Contrast this to the fortunes of America’s AMA Superbike championship, which is in deep, deep crisis.

A few weeks ago I was in the States to interview Udo Gietl – the genius engineer behind the BMW twins that won the first US Superbike championship in 1976 – and our conversation ended with a few words on the current state of racing in his country.

“The sport is dying in America, no question about that,” said Gietl, who like all good engineers likes to get straight to the point.

Where the US greats came from

The state of US racing is quite something for a championship that over the past four decades has given us so many premier-class GP winners: King Kenny Roberts, Pat Hennen, Eddie Lawson, Freddie Spencer, Randy Mamola, Wayne Rainey, Kevin Schwantz, John Kocinksi, Kenny Roberts Jr, Nicky Hayden and most recently Ben Spies.

In recent years the US Superbike series has withered from its usual 10 or 11 rounds to seven last year and just five this season, with not a single race on the west coast, the spiritual home of US motorcycling. American fans – especially Californians who’d rather not have to cross the country to see a round of their national championship – have reacted angrily to the new calendar, calling the series organisers “morons” and the five-round series “a sham”.

The fans aren’t the only ones who’ve had enough. Many factories, teams and sponsors have already left the series or are on their way, like rats leaving a sinking ship. TV coverage has long been a struggle for the championship and this season no US channel will televise the series; it will merely be streamed over the internet so that the few remaining diehard fans can watch on their laptops.

So, how did the richest country in the world end up with a third-world bike racing series?

Mismanagement

Like most national federations, and like the FIM itself, the AMA sold off its road racing championship to a commercial organisation, in this case to the Daytona Motorsport Group in early 2008.

In theory, DMG should have done a good job running US Superbikes; after all it was Daytona which gave birth to the class in March 1976.

“Back then, Daytona wanted to get some of the people off the beach,” recalls Gietl. “That was the idea of Superbikes – they wanted the sound of four-strokes, because the other races were all Yamaha two-strokes, which a lot of fans didn’t care for.”
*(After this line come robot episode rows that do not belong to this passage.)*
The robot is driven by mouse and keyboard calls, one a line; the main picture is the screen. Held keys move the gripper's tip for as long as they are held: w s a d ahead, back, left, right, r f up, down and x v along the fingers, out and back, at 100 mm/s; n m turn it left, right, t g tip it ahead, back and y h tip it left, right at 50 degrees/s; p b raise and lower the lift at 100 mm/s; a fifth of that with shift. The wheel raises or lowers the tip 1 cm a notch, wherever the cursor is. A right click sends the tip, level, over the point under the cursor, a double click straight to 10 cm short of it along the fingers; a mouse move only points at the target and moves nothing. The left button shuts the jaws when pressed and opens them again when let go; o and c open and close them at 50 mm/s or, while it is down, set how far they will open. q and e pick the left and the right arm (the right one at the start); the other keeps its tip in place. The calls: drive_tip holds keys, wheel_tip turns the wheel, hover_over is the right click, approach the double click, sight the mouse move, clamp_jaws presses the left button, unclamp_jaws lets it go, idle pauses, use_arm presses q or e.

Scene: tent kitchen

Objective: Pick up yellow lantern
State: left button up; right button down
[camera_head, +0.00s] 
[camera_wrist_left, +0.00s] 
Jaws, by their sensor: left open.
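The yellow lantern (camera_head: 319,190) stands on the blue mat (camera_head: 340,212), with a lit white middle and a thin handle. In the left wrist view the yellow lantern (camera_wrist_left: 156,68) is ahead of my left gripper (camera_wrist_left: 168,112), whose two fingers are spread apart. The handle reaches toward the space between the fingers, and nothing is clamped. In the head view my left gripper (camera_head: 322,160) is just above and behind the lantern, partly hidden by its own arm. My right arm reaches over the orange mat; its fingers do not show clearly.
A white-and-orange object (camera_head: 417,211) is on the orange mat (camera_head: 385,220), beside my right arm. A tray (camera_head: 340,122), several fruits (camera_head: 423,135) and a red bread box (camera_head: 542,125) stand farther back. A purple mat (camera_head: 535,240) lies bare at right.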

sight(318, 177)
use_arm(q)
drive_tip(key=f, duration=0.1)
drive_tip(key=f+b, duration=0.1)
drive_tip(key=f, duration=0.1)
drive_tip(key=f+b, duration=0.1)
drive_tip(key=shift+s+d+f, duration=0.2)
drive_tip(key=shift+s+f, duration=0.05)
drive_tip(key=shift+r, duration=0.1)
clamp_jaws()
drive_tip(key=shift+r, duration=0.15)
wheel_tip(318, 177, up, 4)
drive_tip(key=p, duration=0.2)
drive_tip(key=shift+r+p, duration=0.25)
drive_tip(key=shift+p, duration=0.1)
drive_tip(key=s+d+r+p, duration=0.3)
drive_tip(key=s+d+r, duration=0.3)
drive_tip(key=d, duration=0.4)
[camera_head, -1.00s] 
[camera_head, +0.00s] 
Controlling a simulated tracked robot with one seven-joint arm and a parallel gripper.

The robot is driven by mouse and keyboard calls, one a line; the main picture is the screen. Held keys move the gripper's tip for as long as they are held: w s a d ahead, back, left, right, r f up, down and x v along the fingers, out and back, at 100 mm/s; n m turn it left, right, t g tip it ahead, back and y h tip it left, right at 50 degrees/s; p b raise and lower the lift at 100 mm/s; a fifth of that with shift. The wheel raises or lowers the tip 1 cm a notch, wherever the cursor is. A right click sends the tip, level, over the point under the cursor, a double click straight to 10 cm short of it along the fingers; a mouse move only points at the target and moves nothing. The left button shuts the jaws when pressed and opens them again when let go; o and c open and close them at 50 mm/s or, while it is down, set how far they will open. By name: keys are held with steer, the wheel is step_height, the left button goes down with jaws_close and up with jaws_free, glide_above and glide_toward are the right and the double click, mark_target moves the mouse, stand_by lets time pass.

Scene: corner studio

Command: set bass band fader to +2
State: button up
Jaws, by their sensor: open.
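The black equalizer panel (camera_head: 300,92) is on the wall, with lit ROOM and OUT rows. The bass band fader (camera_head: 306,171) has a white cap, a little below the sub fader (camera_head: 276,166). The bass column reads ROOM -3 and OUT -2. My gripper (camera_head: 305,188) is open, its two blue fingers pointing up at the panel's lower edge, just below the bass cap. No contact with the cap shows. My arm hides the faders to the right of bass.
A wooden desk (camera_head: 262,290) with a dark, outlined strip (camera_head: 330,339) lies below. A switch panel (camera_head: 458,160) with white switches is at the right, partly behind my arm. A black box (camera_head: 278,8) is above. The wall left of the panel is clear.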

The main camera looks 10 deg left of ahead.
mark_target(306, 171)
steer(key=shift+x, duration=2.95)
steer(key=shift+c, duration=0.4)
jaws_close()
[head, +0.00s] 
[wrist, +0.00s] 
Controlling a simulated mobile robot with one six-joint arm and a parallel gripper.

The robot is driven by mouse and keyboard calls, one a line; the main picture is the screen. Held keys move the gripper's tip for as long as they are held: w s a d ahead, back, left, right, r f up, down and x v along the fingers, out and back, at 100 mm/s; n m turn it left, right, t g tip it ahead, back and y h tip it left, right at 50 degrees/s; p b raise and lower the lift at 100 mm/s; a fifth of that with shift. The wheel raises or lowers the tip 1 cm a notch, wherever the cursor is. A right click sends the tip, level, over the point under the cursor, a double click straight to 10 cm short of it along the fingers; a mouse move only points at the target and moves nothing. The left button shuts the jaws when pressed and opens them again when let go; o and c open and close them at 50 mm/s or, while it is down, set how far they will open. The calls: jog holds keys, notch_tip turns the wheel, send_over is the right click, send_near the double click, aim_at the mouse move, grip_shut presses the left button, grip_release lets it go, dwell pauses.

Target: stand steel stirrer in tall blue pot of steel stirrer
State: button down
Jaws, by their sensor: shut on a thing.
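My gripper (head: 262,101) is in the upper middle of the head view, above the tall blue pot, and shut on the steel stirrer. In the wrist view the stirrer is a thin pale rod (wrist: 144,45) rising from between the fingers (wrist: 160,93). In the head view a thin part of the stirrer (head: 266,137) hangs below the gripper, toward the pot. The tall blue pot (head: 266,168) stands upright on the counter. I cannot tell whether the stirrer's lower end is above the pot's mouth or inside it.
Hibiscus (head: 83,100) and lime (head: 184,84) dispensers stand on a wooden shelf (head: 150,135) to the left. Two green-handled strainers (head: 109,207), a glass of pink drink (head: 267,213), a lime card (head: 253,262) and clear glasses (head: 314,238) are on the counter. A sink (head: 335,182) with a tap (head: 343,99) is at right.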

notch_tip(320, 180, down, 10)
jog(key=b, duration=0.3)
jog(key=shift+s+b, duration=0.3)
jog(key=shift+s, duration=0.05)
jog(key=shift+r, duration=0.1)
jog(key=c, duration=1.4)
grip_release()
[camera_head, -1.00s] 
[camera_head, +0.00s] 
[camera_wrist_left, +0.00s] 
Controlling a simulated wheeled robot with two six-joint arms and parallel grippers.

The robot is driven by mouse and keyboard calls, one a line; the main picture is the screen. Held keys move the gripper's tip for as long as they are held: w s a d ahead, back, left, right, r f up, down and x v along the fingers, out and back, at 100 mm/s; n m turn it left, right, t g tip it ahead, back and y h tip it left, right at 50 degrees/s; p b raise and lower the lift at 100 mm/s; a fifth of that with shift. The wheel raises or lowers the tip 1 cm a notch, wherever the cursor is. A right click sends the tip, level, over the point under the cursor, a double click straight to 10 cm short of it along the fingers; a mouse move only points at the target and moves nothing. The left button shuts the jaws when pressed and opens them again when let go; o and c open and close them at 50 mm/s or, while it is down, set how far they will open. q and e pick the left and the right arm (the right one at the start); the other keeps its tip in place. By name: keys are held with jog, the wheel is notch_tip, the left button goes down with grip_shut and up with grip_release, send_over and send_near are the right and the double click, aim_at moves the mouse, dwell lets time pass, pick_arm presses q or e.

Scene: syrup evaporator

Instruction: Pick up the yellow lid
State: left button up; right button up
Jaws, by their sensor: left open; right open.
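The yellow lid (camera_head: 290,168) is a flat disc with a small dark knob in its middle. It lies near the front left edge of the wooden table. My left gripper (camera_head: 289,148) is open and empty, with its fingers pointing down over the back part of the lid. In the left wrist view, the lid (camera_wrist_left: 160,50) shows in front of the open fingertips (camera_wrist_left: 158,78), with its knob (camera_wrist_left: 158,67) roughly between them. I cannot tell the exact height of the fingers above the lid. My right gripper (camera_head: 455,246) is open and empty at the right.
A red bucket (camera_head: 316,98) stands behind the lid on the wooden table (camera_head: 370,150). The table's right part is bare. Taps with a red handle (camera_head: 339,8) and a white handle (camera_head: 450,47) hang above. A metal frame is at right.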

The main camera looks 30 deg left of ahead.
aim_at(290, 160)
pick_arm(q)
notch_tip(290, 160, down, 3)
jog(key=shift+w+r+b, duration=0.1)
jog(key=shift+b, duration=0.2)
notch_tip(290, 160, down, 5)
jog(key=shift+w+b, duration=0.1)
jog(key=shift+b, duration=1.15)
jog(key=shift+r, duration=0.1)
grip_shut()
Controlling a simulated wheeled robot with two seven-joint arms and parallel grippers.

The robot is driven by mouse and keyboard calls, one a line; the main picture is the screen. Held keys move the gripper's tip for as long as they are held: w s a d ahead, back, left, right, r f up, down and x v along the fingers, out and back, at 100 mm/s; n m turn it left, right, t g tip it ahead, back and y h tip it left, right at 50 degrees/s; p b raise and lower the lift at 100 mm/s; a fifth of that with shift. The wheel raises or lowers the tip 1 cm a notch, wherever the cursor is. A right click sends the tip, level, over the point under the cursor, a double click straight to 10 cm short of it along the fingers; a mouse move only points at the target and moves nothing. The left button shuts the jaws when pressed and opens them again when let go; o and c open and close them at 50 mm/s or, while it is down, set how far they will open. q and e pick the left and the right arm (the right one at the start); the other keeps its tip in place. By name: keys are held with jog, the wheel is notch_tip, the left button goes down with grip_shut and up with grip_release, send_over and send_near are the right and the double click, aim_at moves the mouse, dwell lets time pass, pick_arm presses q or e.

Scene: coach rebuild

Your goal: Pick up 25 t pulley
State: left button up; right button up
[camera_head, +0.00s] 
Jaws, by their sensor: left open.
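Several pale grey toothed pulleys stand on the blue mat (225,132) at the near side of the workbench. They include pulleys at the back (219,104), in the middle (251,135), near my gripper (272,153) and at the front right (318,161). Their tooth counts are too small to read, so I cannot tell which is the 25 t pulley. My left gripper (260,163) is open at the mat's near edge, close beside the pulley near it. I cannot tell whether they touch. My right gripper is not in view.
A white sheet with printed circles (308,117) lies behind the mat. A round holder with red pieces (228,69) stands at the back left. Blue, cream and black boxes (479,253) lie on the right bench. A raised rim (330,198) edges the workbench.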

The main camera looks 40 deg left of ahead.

During the late 1970s, ‘80s, ‘90s and the first decade of the 21st century, US Superbike served up some brilliant racing – legendary riders on legendary bikes. Now, just seven years after DMG took the controls, it seems in terminal decline.

Angry competitors talk of too many officials, many of them apparently drunk on power, spending too much time chasing finicky little technicalities while the entire series collapses around them.

There have been some monumental cock-ups including several terrifying race direction errors that might well have cost lives if luck hadn’t been on DMG’s side. Most memorably, during the Superbike support race at the 2009 Laguna Seca GP the pace car was parked (yes, parked) at the scary and blind 150mph Turn One following an incident at Turn Two.

The pace car then attempted to rejoin the track while the race was still going on, very nearly taking out several riders. Hard to understand how anyone with even the faintest knowledge of racing could do something like that.

Since then bad business decision after bad business decision has threatened the financial stability of the series. Factories, sponsors, teams and riders are fed up with the championship’s capricious and vindictive officiating that makes it impossible for them to predict how rules might be enforced.

Thus the paddock is slowly turning into a ghost town while riders wonder how they are going to improve their riding and perhaps progress onto the world stage if they only get to race five times a year. In short, US Superbikes is a car crash of a motorcycle racing series.

No wonder that many American riders are now looking across the Atlantic, jealously eyeing the much healthier British Superbike series. Twenty years ago, that would’ve seemed impossible. Ironically, it may take a Briton to save US Superbike. Rumour has it that Jonathan Palmer’s Motorsport Vision – which has made a success of BSB in recent years – has expressed interest in acquiring the championship. Someone, anyone needs to take it out of DMG’s hands before it really does die.